Peter Navarro, l’opportuniste

C’est lui l’homme qui a annoncé les 6.000 milliards de dollars que le relèvement des droits de douane rapporterait aux Américains. Ombrageux, le regard perçant, les cheveux blancs plaqués sur la tête, cet économiste de 75 ans, diplômé de Harvard, est le conseiller en chef de Donald Trump pour le commerce et l’industrie. Il est très proche du président. Il faisait déjà partie de l’équipe sous son premier mandat et menait la guerre commerciale d’alors contre la Chine. Sa loyauté sans faille l’a poussé à refuser de coopérer à l’enquête sur la prise du Capitole en janvier 2022. Cela lui a coûté de passer quatre mois derrière les barreaux d’une prison fédérale de Floride, cet été, pour entrave aux pouvoirs d’enquête du Congrès. C’est dire s’il est apprécié par Trump qui, début décembre dernier, écrivait sur son réseau Truth Social: «Je suis heureux d’annoncer que Peter Navarro, un homme qui a été horriblement traité par l’Etat profond, sera mon conseiller principal au commerce et à l’industrie.»
Comme le vice-président JD Vance, Navarro n’a pas toujours été trumpiste. Le Time Magazine le rappelait déjà en 2019, ce démocrate de longue date, qui enseignait l’économie à l’université de Santa Cruz, a d’abord tenté d’entrer en politique en Californie. Il était très critique vis-à-vis de la politique fiscale des Républicains, qui privilégiait les grandes fortunes et les intérêts du lobby pétrolier au détriment de la lutte climatique. Partisan du libre-échange, il a changé son fusil d’épaule dans les années 2000, comme le relate Time Magazine, lorsqu’il s’est aperçu qu’après l’adhésion de la Chine à l’OMC ses étudiants bardés de diplômes commençaient à perdre leur job. La Chine est alors devenue une obsession pour lui. En 2006, il publie le livre Death by China, mettant en garde contre les stratégies insidieuses chinoises, que Trump repérera et appréciera au point d’engager, quelques années plus tard, son auteur comme conseiller. Les deux hommes ne se quitteront plus. Dans les semaines qui ont précédé l’attaque du Capitole le 6 janvier 2022, Navarro a publié un document qu’il a appelé le «rapport Navarro» dans lequel il avançait des allégations sans fondement de fraude électorale…
Scott Bessent, l’homme de fer

Steve Bannon, l’ancien conseiller ultraradical de Trump, a dit de lui: «Il est passé par l’Ivy League (NDLR: regroupant les huit universités les plus prestigieuses du pays) et il a un pedigree d’élite de Wall Street, mais c’est un vrai populiste. Il est MAGA (NDLR: Make America Great Again) dans l’âme.» A 62 ans, cet ancien financier reconnu de la bourse de New York, croit au rapport de force, comme Trump le pratique avec les Européens.
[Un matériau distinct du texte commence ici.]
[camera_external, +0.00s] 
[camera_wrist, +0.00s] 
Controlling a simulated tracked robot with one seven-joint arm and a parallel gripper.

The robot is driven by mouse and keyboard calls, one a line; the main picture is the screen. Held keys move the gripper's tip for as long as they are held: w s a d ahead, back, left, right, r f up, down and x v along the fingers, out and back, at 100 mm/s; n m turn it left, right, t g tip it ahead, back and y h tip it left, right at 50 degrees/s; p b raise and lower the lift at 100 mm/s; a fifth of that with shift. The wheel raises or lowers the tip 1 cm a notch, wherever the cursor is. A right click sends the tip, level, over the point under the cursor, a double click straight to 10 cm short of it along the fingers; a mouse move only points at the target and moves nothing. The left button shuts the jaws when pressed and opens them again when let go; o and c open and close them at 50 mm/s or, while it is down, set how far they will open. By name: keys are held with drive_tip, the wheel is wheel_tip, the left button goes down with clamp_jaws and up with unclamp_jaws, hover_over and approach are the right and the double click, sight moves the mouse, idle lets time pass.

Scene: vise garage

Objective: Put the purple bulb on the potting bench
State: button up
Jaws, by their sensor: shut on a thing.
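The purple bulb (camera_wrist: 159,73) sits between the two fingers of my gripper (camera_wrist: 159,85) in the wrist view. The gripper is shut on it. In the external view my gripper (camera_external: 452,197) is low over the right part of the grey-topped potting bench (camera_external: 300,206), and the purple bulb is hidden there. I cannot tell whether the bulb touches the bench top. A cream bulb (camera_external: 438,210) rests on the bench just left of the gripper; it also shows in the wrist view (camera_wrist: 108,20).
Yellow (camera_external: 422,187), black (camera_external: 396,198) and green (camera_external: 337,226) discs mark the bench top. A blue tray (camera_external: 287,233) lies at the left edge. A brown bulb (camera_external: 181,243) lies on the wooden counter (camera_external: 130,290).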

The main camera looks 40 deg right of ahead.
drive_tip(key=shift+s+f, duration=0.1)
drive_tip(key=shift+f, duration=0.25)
En octobre, avant sa nomination comme secrétaire d’Etat au Trésor, interviewé par le Financial Times, il avait malencontreusement déclaré que les droits de douane étaient avant tout une arme de négociation, ce qui avait failli lui coûter son poste. «Mais il disait vrai, affirme l’économiste Bruno Colmant, professeur à la Vlerick School, l’ULB et l’UCLouvain. Il est clair que les barrières douanières ne sont qu’une première façon d’agiter les choses. Scott Bessent vient d’ailleurs de rappeler sur CNN qu’il conseillait aux partenaires économiques des USA de ne pas rétorquer en augmentant leurs droits de douane, sinon ce sera l’escalade. Dont acte. Il ne plaisante pas…»
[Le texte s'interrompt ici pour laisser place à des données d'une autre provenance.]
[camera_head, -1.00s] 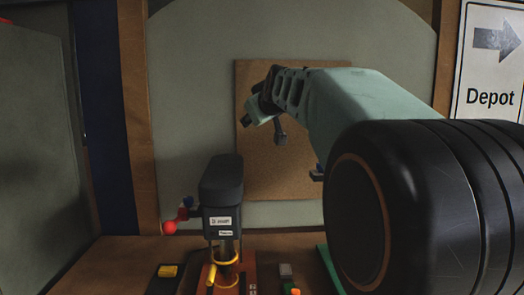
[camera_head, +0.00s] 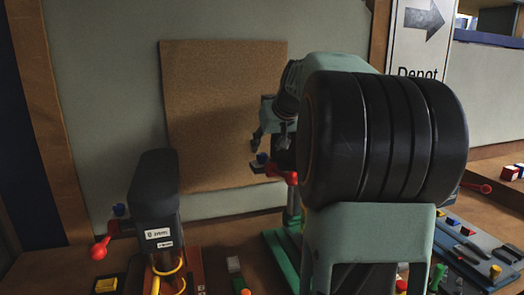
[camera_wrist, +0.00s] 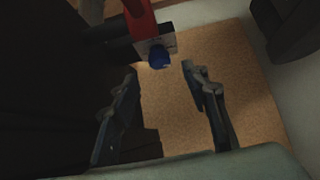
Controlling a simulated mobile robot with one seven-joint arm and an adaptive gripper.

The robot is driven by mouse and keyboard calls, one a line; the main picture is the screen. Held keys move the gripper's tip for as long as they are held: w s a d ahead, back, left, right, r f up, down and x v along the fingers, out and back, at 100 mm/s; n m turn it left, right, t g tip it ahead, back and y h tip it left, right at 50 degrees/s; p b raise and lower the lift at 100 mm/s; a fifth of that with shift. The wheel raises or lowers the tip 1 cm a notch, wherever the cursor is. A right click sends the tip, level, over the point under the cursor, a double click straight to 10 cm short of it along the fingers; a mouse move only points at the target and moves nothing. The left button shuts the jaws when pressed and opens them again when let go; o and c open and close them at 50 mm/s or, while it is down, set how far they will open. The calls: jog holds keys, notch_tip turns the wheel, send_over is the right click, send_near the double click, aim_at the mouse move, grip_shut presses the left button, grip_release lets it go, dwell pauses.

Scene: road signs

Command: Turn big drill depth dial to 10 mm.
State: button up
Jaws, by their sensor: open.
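In the wrist view the knob (camera_wrist: 159,57) sits on a pale marked plate (camera_wrist: 154,43), just ahead of the gap between my open fingertips (camera_wrist: 158,71). No contact shows. The plate's marks are too small to read. A dark grey drill (camera_head: 155,190) with a white label stands left, with another blue knob (camera_head: 118,210).
A red ball handle (camera_head: 99,249) sticks out left of the grey drill. A cork board (camera_head: 215,110) is on the wall behind. Small coloured blocks lie on the bench. A blue-grey tray (camera_head: 480,255) with several items is at the right.

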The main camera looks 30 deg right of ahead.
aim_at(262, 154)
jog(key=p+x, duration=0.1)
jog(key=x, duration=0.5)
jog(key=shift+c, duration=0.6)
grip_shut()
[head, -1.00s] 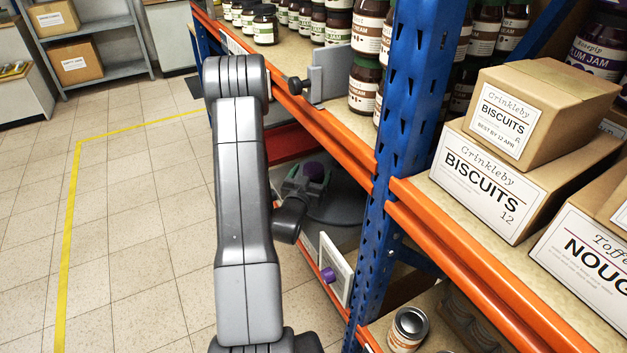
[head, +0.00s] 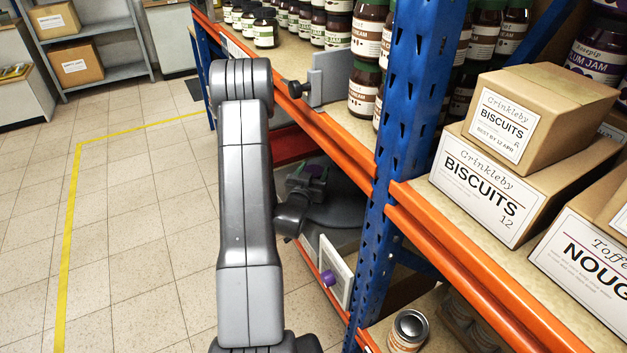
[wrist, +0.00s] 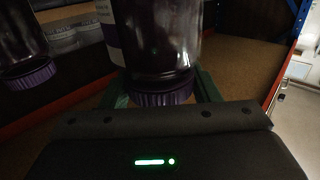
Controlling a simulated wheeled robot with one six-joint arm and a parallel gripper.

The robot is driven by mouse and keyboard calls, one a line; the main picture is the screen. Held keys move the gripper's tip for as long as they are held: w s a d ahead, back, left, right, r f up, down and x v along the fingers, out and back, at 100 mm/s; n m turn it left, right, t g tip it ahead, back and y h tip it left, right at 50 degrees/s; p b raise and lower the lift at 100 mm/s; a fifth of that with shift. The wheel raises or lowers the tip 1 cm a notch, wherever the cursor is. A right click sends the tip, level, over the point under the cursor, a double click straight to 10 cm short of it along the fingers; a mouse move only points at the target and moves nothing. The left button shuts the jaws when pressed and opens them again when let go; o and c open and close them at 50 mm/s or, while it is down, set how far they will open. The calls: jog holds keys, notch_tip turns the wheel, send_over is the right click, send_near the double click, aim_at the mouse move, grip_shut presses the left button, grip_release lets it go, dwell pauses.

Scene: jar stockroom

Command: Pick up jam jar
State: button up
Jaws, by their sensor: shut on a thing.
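In the wrist view, a dark jam jar (wrist: 155,40) with a purple lid (wrist: 165,92) and a pale label stands in front of my gripper (wrist: 163,90). The green fingers lie on both sides of the lid, and the jaws are shut on it. The jar's body is hidden there.
Another purple-lidded jar (wrist: 30,72) is at the left in the wrist view. The blue upright (head: 388,180) and orange beam (head: 330,140) are close to my arm. A white panel (head: 337,272) stands below my gripper. Open floor (head: 140,240) lies to the left.

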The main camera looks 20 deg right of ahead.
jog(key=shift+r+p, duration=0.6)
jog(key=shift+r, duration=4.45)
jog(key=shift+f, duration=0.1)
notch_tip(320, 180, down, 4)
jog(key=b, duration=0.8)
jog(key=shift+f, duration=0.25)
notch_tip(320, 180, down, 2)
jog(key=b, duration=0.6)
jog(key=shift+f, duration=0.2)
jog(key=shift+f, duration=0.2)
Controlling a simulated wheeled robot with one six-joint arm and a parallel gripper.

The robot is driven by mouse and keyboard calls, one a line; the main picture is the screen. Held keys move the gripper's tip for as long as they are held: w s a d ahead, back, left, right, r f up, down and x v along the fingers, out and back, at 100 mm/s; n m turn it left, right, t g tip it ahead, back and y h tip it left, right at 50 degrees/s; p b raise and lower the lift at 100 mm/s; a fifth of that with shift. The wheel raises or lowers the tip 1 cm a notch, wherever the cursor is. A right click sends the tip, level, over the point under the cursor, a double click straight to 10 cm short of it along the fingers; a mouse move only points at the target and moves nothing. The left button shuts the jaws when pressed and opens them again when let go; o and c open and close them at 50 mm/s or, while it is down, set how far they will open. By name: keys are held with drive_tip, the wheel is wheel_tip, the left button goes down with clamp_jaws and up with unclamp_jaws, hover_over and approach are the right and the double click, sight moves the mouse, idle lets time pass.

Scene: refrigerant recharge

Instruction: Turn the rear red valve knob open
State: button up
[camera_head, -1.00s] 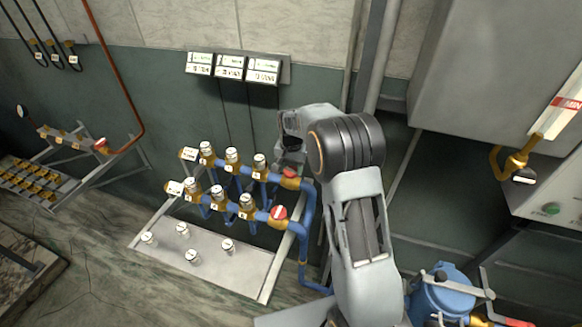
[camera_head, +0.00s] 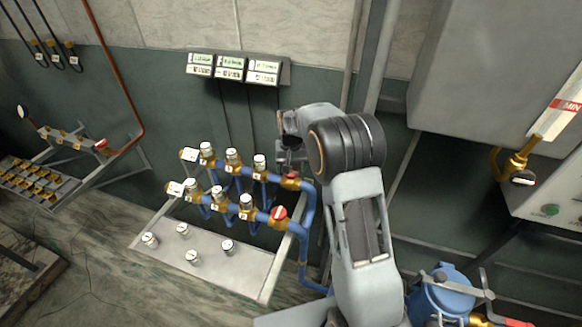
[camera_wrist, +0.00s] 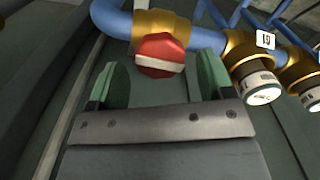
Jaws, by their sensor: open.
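The rear red valve knob (camera_head: 291,176) sits at the right end of the rear blue pipe row. In the wrist view the red knob (camera_wrist: 160,56) has a pale bar across its face, close to level in the picture, on a brass valve body (camera_wrist: 160,24). My gripper (camera_wrist: 163,80) is open, one green-lined finger to each side below the knob, with nothing between them. The knob appears just beyond the fingertips; I cannot tell whether they touch it. In the head view my gripper (camera_head: 290,158) is close above the knob and partly hidden by my wrist.
The front red knob (camera_head: 279,213) is on the lower, nearer pipe. Several brass valves with white caps (camera_head: 232,155) line the pipes left of the knobs. Loose white caps (camera_head: 228,246) stand on the metal tray (camera_head: 255,277). A blue vessel (camera_head: 440,290) stands lower right.

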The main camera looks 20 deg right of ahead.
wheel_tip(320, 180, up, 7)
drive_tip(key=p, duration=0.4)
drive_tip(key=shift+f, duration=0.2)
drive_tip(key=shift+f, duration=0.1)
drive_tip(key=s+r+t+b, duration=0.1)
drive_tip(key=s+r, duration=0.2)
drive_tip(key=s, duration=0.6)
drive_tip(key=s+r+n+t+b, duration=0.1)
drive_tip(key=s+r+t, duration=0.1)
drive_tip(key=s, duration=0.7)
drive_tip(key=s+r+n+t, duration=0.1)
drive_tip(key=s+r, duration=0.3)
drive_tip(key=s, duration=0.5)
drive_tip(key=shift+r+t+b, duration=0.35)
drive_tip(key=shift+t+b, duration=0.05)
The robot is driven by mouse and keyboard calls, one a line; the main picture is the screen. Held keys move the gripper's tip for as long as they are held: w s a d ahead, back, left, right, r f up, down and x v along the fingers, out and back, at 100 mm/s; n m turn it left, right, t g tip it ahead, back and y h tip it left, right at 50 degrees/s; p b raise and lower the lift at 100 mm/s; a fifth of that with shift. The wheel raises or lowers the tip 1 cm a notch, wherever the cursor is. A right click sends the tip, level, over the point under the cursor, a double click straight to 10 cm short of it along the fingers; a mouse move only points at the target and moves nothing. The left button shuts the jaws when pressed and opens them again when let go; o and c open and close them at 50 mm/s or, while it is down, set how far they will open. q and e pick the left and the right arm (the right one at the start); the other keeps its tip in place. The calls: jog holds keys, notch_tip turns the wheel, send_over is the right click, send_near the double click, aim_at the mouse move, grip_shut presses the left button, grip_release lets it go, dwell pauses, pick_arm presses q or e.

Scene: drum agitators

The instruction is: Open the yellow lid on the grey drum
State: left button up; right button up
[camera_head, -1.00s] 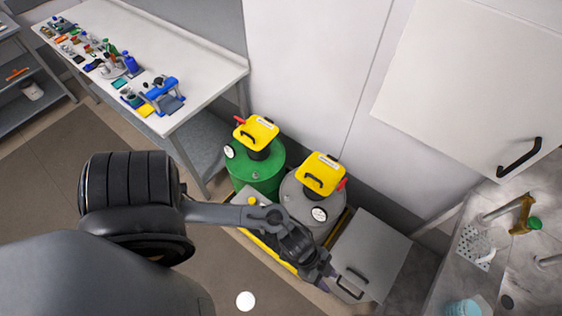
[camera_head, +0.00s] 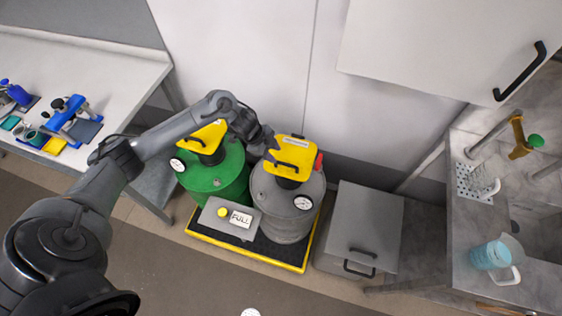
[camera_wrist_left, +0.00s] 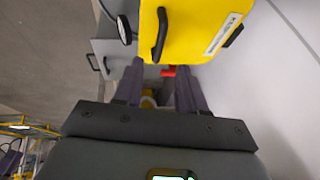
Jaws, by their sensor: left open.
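The grey drum (camera_head: 283,215) stands on the right of a tray, with a round gauge (camera_head: 303,202) on it. Its yellow lid (camera_head: 297,148) is down, with a black handle on the front and a red lever (camera_head: 319,161) at the right. My left gripper (camera_head: 271,150) is open at the lid's left edge; contact cannot be told. In the left wrist view the open fingers (camera_wrist_left: 155,72) are just below the yellow lid (camera_wrist_left: 205,22) and its black handle (camera_wrist_left: 160,36), with a red part (camera_wrist_left: 168,71) between the fingertips. My right gripper is not in view.
A green drum (camera_head: 215,180) with another yellow lid (camera_head: 203,138) stands left, under my arm. Both drums stand in a yellow-rimmed tray (camera_head: 250,260) with a "FULL" box (camera_head: 230,217). A grey cabinet (camera_head: 365,230) stands close on the right; a wall is behind.

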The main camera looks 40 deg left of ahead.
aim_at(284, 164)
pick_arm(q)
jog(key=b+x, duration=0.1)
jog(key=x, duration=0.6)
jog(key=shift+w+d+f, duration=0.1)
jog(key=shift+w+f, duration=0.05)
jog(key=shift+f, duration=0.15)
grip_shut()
Lui non plus n’a pas toujours été un afficionado de Trump. Diplômé de Yale, il a commencé sa carrière financière chez Georges Sorros, grand donateur du parti démocrate. En 2000, lui-même avait organisé un dîner avec le candidat démocrate Al Gore pour financer sa campagne. Son accostage à la sphère de Trump a été progressif et tardif. Comme l’ont souligné les médias américains, il est la première personnalité ouvertement homosexuelle à accéder à un poste aussi élevé dans la vie politique. Marié à un ancien procureur du Bronx, il élève avec lui deux enfants conçus par mère porteuse. Il est un membre de l’exécutif américain très en vue et actif. C’est lui qui a négocié en premier l’accord sur les terres rares avec le président ukrainien Zelensky. En froid avec Elon Musk –ce dernier a tenté de saborder sa candidature au Trésor–, il est certainement l’homme fort du programme économique de Donald Trump, qu’il a résumé par la formule «3-3-3»: réduction du déficit budgétaire à 3% du PIB, stimulation de la croissance jusqu’à 3% en utilisant l’arme de la déréglementation et 3 millions de barils de pétrole produits chaque jour.
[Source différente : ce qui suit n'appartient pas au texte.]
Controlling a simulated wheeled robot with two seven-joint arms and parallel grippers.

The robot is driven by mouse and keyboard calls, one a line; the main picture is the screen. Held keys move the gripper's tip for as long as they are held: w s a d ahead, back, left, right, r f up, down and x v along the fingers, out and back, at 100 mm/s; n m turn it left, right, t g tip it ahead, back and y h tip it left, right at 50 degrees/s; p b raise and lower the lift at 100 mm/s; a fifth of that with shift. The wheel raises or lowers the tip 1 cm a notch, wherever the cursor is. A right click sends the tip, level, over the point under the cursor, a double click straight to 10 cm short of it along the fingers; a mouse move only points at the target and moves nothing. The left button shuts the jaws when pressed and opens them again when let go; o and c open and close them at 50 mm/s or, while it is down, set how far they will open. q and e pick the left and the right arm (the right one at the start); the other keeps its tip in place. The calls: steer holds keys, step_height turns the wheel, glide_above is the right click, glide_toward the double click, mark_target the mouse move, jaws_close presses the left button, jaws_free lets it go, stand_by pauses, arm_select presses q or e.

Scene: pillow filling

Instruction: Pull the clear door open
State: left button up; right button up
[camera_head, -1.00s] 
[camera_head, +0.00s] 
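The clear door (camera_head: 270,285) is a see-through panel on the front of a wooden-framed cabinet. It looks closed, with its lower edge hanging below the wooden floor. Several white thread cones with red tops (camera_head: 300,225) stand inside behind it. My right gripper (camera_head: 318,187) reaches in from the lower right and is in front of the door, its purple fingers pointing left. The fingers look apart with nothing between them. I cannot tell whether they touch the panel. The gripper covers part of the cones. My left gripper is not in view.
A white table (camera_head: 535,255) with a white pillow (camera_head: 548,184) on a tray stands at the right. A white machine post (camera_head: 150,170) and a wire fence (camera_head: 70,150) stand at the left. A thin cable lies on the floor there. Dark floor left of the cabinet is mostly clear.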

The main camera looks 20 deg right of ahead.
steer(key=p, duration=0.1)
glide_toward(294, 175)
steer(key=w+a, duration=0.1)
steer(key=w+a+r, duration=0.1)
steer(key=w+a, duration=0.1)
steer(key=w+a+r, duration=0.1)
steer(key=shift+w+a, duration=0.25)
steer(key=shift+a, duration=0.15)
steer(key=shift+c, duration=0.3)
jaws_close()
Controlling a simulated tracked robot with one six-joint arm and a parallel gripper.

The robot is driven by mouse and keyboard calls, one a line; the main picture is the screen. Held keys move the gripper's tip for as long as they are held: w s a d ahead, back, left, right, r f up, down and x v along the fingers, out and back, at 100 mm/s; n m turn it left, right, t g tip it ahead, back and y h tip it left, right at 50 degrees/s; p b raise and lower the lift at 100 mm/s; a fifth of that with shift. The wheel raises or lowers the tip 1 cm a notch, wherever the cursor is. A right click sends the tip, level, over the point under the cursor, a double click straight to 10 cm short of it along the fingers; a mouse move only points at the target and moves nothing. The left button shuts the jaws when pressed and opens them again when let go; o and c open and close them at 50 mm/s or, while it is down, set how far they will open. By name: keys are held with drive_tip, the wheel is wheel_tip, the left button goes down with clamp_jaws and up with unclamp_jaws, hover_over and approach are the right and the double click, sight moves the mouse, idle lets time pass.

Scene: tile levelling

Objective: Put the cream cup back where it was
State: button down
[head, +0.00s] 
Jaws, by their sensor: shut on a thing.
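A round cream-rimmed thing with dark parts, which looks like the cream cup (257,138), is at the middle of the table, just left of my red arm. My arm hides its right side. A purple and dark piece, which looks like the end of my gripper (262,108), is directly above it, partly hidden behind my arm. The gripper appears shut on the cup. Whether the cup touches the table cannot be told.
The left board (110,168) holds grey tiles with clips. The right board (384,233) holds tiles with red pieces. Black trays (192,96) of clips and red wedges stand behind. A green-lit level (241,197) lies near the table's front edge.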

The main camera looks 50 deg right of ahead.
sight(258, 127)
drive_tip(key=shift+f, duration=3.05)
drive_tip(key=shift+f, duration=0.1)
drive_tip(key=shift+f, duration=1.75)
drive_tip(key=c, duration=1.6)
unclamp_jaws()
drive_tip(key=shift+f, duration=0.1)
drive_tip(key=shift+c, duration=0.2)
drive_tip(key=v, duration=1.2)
Stephen Miran, l’idéologue

Avec Scott Bessent, il est l’homme clé de la stratégie américaine économique actuelle. Son «Mode d’emploi pour restructurer le système commercial mondial», de 41 pages, rédigé en novembre, est sur le bureau de tous les ministres des Finances européens intrigués par ce théoricien discret mais influent. A la tête du comité des conseillers économiques de la Maison-Blanche, cette éminence grise est lui aussi obsédé par la sécurité des Américains, qu’il faut restaurer en utilisant les droits de douane comme levier de négociation. Comme Scott Bessent, il est convaincu que les droits de douanes décrétés le 2 avril ne seront que temporaires. «C’est l’arme qui servira de négociation à un réalignement des parités de change, analyse Bruno Colmant. L’idée est de forcer les partenaires économiques des Etats-Unis à souscrire à des obligations américaines à très longues échéances –Stephen Miran parle d’un siècle– et très peu rémunérées, ce qui reviendrait à supporter le fardeau de l’inquiétante dette américaine en contrepartie d’une baisse des tarifs douaniers et d’une assistance militaire, d’où l’importance du chantage actuel à l’Otan.»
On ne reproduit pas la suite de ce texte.